— Begin Records for this exercise —

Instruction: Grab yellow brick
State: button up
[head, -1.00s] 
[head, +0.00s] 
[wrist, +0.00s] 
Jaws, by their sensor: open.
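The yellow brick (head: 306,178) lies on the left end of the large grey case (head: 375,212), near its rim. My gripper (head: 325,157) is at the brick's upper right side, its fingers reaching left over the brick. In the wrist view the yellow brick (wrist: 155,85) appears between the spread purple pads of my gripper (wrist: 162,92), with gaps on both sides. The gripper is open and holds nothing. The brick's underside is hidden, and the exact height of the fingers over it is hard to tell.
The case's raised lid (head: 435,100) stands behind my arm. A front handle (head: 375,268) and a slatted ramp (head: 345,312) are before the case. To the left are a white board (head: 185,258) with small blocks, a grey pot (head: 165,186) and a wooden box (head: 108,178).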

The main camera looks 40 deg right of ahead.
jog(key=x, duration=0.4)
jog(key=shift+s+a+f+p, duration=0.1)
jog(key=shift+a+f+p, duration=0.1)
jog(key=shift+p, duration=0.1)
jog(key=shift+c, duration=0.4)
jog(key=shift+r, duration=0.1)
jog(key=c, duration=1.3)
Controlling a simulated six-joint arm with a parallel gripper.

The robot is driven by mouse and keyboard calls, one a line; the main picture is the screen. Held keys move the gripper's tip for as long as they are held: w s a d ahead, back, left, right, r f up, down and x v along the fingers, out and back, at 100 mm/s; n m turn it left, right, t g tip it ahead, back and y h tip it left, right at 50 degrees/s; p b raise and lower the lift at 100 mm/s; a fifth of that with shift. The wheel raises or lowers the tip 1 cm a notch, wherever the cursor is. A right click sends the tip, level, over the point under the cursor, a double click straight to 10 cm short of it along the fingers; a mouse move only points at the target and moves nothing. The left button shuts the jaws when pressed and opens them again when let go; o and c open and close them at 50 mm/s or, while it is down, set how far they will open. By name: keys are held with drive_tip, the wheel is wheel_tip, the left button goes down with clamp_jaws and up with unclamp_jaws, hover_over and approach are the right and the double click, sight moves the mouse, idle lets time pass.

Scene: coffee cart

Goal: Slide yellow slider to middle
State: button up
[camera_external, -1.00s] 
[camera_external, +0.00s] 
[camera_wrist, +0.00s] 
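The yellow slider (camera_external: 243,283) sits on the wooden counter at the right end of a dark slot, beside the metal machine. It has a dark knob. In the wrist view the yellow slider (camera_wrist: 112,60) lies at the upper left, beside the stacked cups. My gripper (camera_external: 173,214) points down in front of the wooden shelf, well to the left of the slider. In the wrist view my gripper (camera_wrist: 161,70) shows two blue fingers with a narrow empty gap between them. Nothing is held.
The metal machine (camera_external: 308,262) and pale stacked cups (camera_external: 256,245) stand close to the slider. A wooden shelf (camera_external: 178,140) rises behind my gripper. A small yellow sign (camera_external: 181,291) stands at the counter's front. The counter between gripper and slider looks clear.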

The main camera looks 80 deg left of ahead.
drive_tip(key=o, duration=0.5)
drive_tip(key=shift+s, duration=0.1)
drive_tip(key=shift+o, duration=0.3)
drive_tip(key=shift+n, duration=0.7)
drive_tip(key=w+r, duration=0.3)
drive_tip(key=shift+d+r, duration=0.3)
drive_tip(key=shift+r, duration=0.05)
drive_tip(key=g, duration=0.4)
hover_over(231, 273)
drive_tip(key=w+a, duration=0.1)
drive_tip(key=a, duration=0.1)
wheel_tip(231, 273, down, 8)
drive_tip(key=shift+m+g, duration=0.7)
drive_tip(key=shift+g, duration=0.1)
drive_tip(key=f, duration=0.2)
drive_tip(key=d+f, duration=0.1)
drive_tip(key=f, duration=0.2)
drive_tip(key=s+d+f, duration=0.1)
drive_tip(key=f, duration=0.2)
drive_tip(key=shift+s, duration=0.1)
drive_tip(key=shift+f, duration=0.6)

— End Records for this exercise —

- **Job**
Please reproduce each record precisely as written.

- **The answer**
Instruction: Grab yellow brick
State: button up
[head, -1.00s] 
[head, +0.00s] 
[wrist, +0.00s] 
Jaws, by their sensor: open.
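The yellow brick (head: 306,178) lies on the left end of the large grey case (head: 375,212), near its rim. My gripper (head: 325,157) is at the brick's upper right side, its fingers reaching left over the brick. In the wrist view the yellow brick (wrist: 155,85) appears between the spread purple pads of my gripper (wrist: 162,92), with gaps on both sides. The gripper is open and holds nothing. The brick's underside is hidden, and the exact height of the fingers over it is hard to tell.
The case's raised lid (head: 435,100) stands behind my arm. A front handle (head: 375,268) and a slatted ramp (head: 345,312) are before the case. To the left are a white board (head: 185,258) with small blocks, a grey pot (head: 165,186) and a wooden box (head: 108,178).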

The main camera looks 40 deg right of ahead.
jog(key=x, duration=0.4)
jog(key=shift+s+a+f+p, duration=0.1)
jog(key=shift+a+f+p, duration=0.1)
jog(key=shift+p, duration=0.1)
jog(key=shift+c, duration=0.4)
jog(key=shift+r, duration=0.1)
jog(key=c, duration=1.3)
Controlling a simulated six-joint arm with a parallel gripper.

The robot is driven by mouse and keyboard calls, one a line; the main picture is the screen. Held keys move the gripper's tip for as long as they are held: w s a d ahead, back, left, right, r f up, down and x v along the fingers, out and back, at 100 mm/s; n m turn it left, right, t g tip it ahead, back and y h tip it left, right at 50 degrees/s; p b raise and lower the lift at 100 mm/s; a fifth of that with shift. The wheel raises or lowers the tip 1 cm a notch, wherever the cursor is. A right click sends the tip, level, over the point under the cursor, a double click straight to 10 cm short of it along the fingers; a mouse move only points at the target and moves nothing. The left button shuts the jaws when pressed and opens them again when let go; o and c open and close them at 50 mm/s or, while it is down, set how far they will open. By name: keys are held with drive_tip, the wheel is wheel_tip, the left button goes down with clamp_jaws and up with unclamp_jaws, hover_over and approach are the right and the double click, sight moves the mouse, idle lets time pass.

Scene: coffee cart

Goal: Slide yellow slider to middle
State: button up
[camera_external, -1.00s] 
[camera_external, +0.00s] 
[camera_wrist, +0.00s] 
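The yellow slider (camera_external: 243,283) sits on the wooden counter at the right end of a dark slot, beside the metal machine. It has a dark knob. In the wrist view the yellow slider (camera_wrist: 112,60) lies at the upper left, beside the stacked cups. My gripper (camera_external: 173,214) points down in front of the wooden shelf, well to the left of the slider. In the wrist view my gripper (camera_wrist: 161,70) shows two blue fingers with a narrow empty gap between them. Nothing is held.
The metal machine (camera_external: 308,262) and pale stacked cups (camera_external: 256,245) stand close to the slider. A wooden shelf (camera_external: 178,140) rises behind my gripper. A small yellow sign (camera_external: 181,291) stands at the counter's front. The counter between gripper and slider looks clear.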

The main camera looks 80 deg left of ahead.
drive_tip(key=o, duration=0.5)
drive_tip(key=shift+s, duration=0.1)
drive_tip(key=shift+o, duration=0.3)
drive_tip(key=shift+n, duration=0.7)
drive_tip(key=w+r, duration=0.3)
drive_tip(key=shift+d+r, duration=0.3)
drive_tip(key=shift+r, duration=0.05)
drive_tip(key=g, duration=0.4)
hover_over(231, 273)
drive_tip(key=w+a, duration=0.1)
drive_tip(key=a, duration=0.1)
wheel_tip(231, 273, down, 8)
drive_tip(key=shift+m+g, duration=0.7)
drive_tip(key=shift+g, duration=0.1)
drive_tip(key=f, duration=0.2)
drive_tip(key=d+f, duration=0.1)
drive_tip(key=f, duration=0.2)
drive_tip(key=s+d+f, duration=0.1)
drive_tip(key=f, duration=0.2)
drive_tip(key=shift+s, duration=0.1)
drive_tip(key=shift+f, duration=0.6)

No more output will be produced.